TL;DR
Reducing floating-point precision in Mondrian Forests significantly decreases memory usage without harming classification accuracy, and can sometimes enhance performance due to regularization effects.
Contribution
This study demonstrates that lowering floating-point precision in Mondrian Forests from 64 to 8 bits reduces memory needs while maintaining or improving accuracy, highlighting a new hyperparameter for optimization.
Findings
Precision reduction from 64 to 8 bits retains F1 score.
In some cases, reduced precision improves classification performance.

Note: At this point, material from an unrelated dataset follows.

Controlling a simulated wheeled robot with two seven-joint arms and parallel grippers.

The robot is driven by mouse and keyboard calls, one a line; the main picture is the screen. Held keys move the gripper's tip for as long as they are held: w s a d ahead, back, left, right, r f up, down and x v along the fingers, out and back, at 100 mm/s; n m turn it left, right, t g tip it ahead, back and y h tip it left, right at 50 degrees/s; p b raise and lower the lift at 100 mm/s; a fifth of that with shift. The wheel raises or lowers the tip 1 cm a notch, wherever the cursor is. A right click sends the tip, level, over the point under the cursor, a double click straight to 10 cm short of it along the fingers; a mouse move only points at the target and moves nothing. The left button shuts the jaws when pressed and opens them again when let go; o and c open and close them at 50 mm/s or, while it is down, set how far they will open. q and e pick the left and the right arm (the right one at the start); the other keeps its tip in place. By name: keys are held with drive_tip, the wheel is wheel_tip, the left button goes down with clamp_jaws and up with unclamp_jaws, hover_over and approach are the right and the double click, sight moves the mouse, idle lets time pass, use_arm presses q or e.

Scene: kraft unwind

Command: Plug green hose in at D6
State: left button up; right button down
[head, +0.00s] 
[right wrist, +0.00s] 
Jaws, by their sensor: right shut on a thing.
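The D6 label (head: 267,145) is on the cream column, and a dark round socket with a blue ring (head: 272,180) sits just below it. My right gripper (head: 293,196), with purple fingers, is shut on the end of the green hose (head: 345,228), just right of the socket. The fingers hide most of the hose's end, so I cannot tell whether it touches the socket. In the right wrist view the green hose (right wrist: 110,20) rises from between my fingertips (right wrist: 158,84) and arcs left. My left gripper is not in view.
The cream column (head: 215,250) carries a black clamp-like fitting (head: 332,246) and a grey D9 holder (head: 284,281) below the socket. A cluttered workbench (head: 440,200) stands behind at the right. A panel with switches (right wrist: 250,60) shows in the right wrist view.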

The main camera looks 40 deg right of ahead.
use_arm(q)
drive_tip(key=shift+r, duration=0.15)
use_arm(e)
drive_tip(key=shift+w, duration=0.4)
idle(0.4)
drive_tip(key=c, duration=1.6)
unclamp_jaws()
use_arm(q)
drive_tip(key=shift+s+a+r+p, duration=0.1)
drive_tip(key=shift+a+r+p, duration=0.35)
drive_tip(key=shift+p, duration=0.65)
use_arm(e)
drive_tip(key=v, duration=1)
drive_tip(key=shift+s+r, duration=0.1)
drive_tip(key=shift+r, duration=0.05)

Floating-point precision acts as a hyperparameter influencing accuracy.
Abstract
Mondrian Forests are a powerful data stream classification method, but their large memory footprint makes them ill-suited for low-resource platforms such as connected objects. We explored using reduced-precision floating-point representations to lower memory consumption and evaluated its effect on classification performance. We applied the Mondrian Forest implementation provided by OrpailleCC, a C++ collection of data stream algorithms, to two canonical datasets in human activity recognition: Recofit and Banos \emph{et al}. Results show that the precision of floating-point values used by tree nodes can be reduced from 64 bits to 8 bits with no significant difference in F1 score. In some cases, reduced precision was shown to improve classification performance, presumably due to its regularization effect. We conclude that numerical precision is a relevant hyperparameter in the Mondrian…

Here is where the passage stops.